2018 Echidna Global Scholar - The Brookings Institution
Program Specialist - UNESCO International Research and Training Centre for Rural Education (INRULED)
Associate Professor - Center for Teacher Education Research, KIS, MOE, Beijing Normal University
A Gender Profile of Basic Education in China
Since the 1980s, China has approached education as a means of ensuring social equity and harmonious development of the nation. As such, government policies clearly stated girls’ right to education, and included the evaluation of girls’ enrollment for primary and lower secondary school education in accountability systems. Preferential policies and initiatives of civil societies, such as providing funding for girls’ education and skills training have targeted the unreached girls from poor, rural, migrant, and ethnic minority families. With the decrease of the school-aged population and the number of children per family due to the family planning and one-child policy, more social and family resources have been allocated to support girls’ development. Hence, the focus on girls’ education created an opportunity for China to integrate a gender perspective into national education policies, increase engagement by local organizations, and reform beyond the education sector. Together, this enabled China to achieve gender parity in education.

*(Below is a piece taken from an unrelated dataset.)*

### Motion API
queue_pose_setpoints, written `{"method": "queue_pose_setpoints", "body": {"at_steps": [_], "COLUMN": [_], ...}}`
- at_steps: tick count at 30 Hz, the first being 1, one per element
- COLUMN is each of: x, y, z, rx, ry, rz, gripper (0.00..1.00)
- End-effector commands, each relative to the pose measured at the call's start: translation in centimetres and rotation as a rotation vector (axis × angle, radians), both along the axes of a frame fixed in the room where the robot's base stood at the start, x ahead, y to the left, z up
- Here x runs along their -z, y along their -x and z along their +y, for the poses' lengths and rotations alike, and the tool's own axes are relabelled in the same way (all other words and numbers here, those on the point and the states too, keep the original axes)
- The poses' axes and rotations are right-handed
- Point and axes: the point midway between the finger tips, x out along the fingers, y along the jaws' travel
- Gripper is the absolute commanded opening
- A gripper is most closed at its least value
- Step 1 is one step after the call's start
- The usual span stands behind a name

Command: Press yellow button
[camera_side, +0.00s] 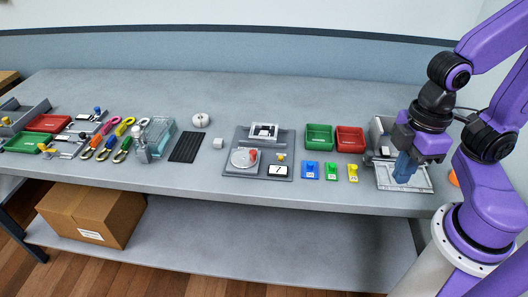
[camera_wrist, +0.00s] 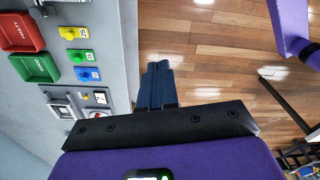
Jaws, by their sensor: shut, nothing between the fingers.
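A yellow plate with a raised yellow knob (camera_side: 352,173) lies at the right end of a row of three coloured plates. The same yellow plate (camera_wrist: 72,32) is at the upper left in the wrist view, marked with a number. I cannot tell if its knob is the button. A small yellow piece (camera_side: 281,157) also sits on the grey panel (camera_side: 243,170). My gripper (camera_side: 403,172) has its blue fingers together and empty, to the right of the yellow plate, over or in front of a light grey tray. The fingers (camera_wrist: 158,78) point past the table edge in the wrist view.
Green (camera_side: 331,173) and blue (camera_side: 310,170) plates lie left of the yellow one. Green (camera_side: 319,137) and red (camera_side: 349,139) bins stand behind. The light grey tray (camera_side: 415,187) is under my gripper. Bare tabletop (camera_side: 330,198) lies in front of the plates.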

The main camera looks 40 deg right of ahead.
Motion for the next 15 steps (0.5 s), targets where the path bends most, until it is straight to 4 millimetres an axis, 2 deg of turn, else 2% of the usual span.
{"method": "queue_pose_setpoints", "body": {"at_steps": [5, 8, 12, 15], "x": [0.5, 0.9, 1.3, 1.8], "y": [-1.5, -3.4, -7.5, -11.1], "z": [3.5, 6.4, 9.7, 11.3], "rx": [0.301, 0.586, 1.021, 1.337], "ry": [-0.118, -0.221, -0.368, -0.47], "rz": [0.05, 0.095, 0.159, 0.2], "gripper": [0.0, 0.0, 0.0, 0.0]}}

In recent years, the priority for girls’ education in China has shifted from access and parity to empowerment for sustainable development. This transformation is consistent with the framework of Sustainable Development Goals (SDGs). However, now that access issues are less acute for girls, gender issues in educational processes and outcomes have become almost invisible. There is little known as to what girls and boys are experiencing in school, particularly in early education settings, even though most Chinese children spend the whole day in school starting at age three. Moreover, in contrast to the initiatives for compulsory education, there has been a lack of gender perspective in early childhood education in terms of planning, accountability, resource allocation, and the quality of teaching for girls and boys. How can quality education be achieved without a gender perspective? How can gender issues at primary, secondary, tertiary levels and beyond be tackled without paying attention to the interventions in the early years?

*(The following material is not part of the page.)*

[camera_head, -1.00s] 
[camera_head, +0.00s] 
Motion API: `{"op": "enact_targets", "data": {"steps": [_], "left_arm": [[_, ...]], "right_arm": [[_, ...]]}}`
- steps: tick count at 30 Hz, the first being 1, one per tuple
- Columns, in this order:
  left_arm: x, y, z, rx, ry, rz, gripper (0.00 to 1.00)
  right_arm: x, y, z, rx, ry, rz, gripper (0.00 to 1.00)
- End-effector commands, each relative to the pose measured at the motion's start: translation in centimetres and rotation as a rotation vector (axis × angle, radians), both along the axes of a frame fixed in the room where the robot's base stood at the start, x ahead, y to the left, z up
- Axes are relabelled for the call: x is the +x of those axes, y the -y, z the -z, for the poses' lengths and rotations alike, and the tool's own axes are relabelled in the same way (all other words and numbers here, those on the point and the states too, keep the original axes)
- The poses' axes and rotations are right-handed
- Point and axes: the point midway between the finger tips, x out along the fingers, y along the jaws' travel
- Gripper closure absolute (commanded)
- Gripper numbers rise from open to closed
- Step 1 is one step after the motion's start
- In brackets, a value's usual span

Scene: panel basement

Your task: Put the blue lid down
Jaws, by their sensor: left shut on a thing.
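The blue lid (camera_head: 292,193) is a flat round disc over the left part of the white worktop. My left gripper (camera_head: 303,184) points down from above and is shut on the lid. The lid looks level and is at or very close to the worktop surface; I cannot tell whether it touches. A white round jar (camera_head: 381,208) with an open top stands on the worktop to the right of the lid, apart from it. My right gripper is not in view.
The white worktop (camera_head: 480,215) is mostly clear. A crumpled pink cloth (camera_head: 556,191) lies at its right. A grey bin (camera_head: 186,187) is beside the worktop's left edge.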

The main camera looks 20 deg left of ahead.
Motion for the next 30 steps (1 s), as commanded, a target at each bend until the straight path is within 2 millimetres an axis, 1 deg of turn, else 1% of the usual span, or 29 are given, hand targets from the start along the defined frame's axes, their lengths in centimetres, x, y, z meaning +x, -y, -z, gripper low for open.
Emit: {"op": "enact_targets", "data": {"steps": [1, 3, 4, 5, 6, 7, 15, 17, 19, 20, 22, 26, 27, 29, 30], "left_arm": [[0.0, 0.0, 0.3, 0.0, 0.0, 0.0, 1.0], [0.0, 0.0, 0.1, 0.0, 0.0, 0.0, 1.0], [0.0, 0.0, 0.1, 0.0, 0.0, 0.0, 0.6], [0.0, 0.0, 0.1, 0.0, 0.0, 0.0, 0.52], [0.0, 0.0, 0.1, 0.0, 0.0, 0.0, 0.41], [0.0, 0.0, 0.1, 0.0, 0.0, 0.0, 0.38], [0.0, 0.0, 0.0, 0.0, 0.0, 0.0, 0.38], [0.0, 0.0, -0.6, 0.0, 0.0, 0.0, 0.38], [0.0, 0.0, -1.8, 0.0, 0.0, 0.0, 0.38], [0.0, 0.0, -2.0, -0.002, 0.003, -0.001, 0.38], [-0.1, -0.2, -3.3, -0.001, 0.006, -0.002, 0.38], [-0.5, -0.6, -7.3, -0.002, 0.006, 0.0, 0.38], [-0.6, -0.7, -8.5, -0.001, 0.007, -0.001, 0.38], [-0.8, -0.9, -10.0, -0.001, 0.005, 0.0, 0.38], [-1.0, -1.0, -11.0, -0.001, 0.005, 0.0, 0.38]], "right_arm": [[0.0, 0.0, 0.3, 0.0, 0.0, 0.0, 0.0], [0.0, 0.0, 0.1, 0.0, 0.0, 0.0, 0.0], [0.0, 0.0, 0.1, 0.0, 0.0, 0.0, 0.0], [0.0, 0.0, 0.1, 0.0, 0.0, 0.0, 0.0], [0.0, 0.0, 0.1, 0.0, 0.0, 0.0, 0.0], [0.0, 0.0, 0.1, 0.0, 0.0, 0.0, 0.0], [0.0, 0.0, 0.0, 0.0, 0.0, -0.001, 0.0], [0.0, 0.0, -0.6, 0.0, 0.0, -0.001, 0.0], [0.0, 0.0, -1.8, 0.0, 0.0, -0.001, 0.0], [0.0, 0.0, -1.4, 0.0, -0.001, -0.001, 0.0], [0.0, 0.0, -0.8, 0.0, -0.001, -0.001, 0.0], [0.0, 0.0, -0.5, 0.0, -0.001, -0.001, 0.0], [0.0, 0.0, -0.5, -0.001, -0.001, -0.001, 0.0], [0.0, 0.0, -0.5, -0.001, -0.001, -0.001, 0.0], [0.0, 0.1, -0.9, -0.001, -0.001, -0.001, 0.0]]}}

Changing Stereotypes in the Early Years
As an Echidna Scholar, I intend to address these questions by exploring possible pathways to integrate a gender perspective into early childhood education teacher policy in China. This study comes at an exciting moment for education policy in China, as the government has recently increased its investment and planning in early childhood education as well as teacher quality and professionalism. This makes for a terrific opportunity to re-examine and inform policy.
Indeed, we should not underestimate the importance of early childhood education and socialization on the development of deeply ingrained gender norms. Studies based on teacher-child interactions and peer activities in kindergarten in Norway and Hong Kong found that kindergarten teachers convey traditional gender values through the repeated use of gendered routines, and both teacher and children’s behaviors reflected gender stereotypes.

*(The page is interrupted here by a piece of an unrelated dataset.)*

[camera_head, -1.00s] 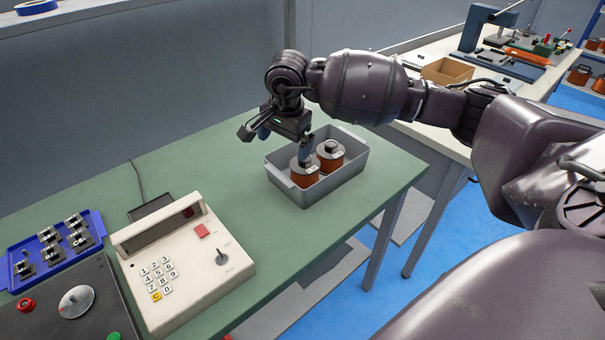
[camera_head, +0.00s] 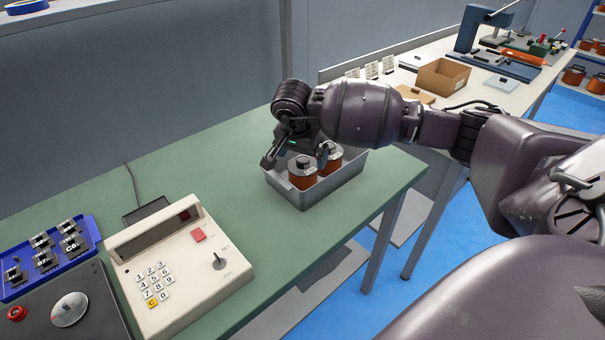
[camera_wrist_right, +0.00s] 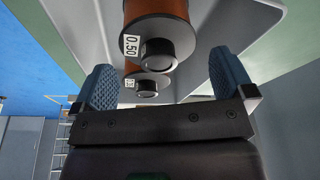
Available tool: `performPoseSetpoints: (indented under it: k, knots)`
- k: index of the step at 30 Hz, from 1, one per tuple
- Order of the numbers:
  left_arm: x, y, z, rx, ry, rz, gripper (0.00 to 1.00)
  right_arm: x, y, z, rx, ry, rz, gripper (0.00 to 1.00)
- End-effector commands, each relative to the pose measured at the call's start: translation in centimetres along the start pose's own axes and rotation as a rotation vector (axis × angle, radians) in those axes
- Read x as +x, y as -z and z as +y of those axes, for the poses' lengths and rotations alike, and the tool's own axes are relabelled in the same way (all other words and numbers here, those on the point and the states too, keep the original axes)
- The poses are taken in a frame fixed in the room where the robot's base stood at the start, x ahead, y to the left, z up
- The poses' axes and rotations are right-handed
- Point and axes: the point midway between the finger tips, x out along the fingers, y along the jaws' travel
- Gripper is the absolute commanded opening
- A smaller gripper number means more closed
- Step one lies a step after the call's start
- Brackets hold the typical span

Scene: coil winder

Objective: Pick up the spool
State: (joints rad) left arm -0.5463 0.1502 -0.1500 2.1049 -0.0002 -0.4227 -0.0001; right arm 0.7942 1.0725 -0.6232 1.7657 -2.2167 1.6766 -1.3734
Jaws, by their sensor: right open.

In China, the education system needs opportunities for pre- and in-service teachers to reflect on gender-related attitudes, perceptions and expectations of children, and to use diversified teaching and assessment in practice. As interventions in the early years have long-lasting effects, it is critical for the education system to tackle gender stereotypes early on, instead of reproducing them, thereby keeping girls’ development within the status quo.
Evidence suggests that pre-service and in-service gender sensitive teacher training has been effective in enhancing gender equity and equality in schooling. In the past decade, Nordic countries have put gender equality early childhood policy into practice in education systems. Case studies of gender-responsive teaching models in several countries in Africa have found that changes in teachers’ attitudes and practices, particularly teachers’ encouragement, helped girls enhance their self-esteem. It is important for teachers to be aware of the visible and invisible stereotypes that exist in education contexts and processes.
Girls’ and boys’ achievements are strongly associated with the success of the other. A gender approach brings awareness to the developmental characteristics of both boys and girls, and benefits households, communities, national development, and social equity. I believe that the key objective lies in making the value and power of education transform the lives and futures of both girls and boys in China.